Thursday,21st March 2019

Thursday, 21st March, 2019

Japanese beef is gaining fans abroad, but are they eating it wrong?

Wagyu is gaining a following far beyond Japan, but diners in the West may be missing out on the best of its flavor. This premium beef, it turns out, is not really cut out for steaks.
In the Japanese grading system, the level of marbling — the intramuscular fat that gives wagyu its silky, melt-in-your-mouth texture — is the single most important metric in determining the quality and ultimately the price of the meat. That is why the Japanese Black species of cattle is used for nearly all of the wagyu produced in Japan, according to Kenji Yamamoto, president of Tokyo-based agricultural consultancy Goodtables.
Kuroge, as the breed is known in Japanese, have a unique ability to store large amounts of intramuscular fat. In some of the highest-end types of wagyu, the fat content can reach 80%. “It’s like red meat floating on fat. … It’s not for thick slices of steak,” Yamamoto said.

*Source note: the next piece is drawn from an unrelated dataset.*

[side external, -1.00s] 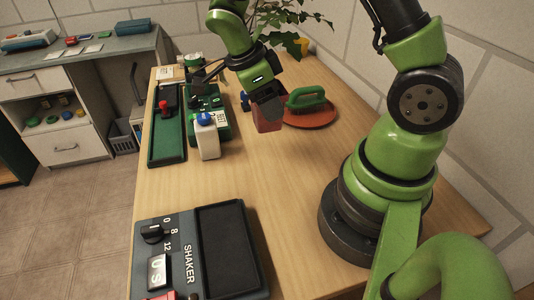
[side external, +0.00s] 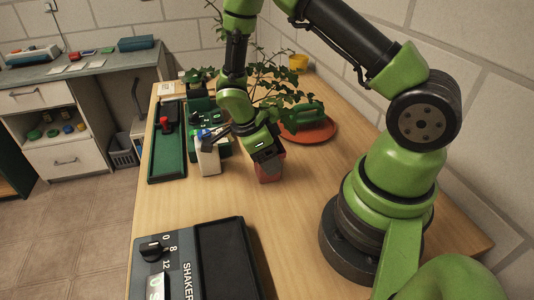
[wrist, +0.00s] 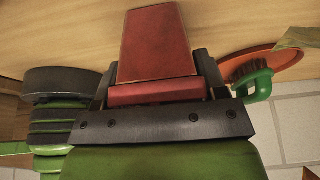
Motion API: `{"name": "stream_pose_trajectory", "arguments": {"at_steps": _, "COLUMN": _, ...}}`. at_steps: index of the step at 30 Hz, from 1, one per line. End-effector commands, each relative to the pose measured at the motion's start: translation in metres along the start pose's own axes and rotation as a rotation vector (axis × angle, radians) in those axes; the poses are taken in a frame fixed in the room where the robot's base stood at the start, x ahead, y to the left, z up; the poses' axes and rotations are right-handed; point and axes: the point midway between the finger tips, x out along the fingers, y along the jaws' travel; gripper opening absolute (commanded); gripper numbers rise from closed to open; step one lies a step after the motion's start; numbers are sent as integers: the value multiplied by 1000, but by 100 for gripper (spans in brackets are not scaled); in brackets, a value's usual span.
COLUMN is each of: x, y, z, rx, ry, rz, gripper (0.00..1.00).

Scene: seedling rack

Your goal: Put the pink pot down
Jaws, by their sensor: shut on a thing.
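The pink pot (side external: 269,172) is a reddish tapered pot near the middle of the wooden table in the side view.
A red saucer (side external: 322,134) with a green brush (side external: 304,115) lies behind and right of the pot. The shaker (side external: 205,262) is at the front. Wood between pot and shaker is clear.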

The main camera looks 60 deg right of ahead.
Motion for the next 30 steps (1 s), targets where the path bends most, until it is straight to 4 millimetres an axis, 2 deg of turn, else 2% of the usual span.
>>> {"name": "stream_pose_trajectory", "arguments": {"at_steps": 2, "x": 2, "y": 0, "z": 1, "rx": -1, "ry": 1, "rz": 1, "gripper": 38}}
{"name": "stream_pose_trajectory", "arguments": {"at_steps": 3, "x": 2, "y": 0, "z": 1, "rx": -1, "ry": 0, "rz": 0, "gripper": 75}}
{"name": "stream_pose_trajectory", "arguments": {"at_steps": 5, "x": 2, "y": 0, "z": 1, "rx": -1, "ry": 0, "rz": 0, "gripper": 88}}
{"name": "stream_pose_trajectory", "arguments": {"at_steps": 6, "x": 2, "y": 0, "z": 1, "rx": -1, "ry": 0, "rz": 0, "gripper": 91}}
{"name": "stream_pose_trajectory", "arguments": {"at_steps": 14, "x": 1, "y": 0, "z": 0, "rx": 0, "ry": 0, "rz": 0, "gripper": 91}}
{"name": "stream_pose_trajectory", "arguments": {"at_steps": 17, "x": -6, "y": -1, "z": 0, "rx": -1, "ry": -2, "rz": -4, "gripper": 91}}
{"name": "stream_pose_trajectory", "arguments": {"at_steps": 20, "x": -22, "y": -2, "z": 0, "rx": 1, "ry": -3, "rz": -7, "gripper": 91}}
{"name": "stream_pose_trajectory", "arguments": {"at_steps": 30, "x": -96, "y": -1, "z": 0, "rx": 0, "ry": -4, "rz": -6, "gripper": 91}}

To make the most of this high marbling profile, Japanese restaurants tend to serve wagyu in thin slices, either as yakiniku, or Japanese BBQ, shabu shabu, a type of Japanese hot pot, or sukiyaki, a dish of braised beef and vegetables eaten with raw egg.
Anthony Puharich, CEO of Australian meat company Vic’s Meat, which plans to sell Japanese wagyu, agrees: “A big education process has to happen now because we have a steak culture in Australia, and in order for wagyu to be successful there, consumers have to learn a different way to consume it.”
The differences go beyond how the meat is served. According to Yamamoto, wagyu raised outside of Japan has a different flavor than those raised in the country, since the cattle are fed differently. Japanese wagyu is typically raised on a corn-based diet, which gives it a mellow and sweet flavor. Australian wagyu, on the other hand, tends to have a stronger taste because the diet is barley-based.
A word of warning for purists: While Japan strictly defines wagyu as one of four species of cattle native to Japan, other countries allow beef to be labeled as wagyu even if it is a cross between a wagyu animal and another species. This looser definition stands in sharp contrast to the rules governing Kobe beef, a brand of wagyu that has gained a global following. The coveted Kobe label is only given to cows born in Hyogo Prefecture and raised according to strict standards set by an association of producers and distributors.
Yamamoto believes the Japanese wagyu industry has its own shortcomings, however. The grading system has led to a relentless focus on marbling — an approach that goes against the Western trend toward healthier, organic food. And while some chefs prefer redder meat, farmers are discouraged from raising animals with lower fat content because they fetch lower prices.
Fumihiko Sumiyoshi, owner of the prominent sukiyaki restaurant Chinya, triggered a debate within Japan’s beef industry last year with a blog post in which he wrote, “The excessive marbling pursued by some producers and municipalities has taken a toll on taste, causing consumers to avoid highly marbled meat.” The restaurant has stopped using wagyu with the highest level of marbling and now labels the wagyu it does use as “properly marbled.”
Animal welfare activists have also labeled some practices used in raising wagyu as unethical, for example adjusting a cow’s intake of vitamins in such a way that it produces more fat.
“Producers in the U.S. and Australia have a much more open mind when it comes to wagyu,” Yamamoto said. “I think there may be a day when foreign farmers can produce better-rated wagyu.”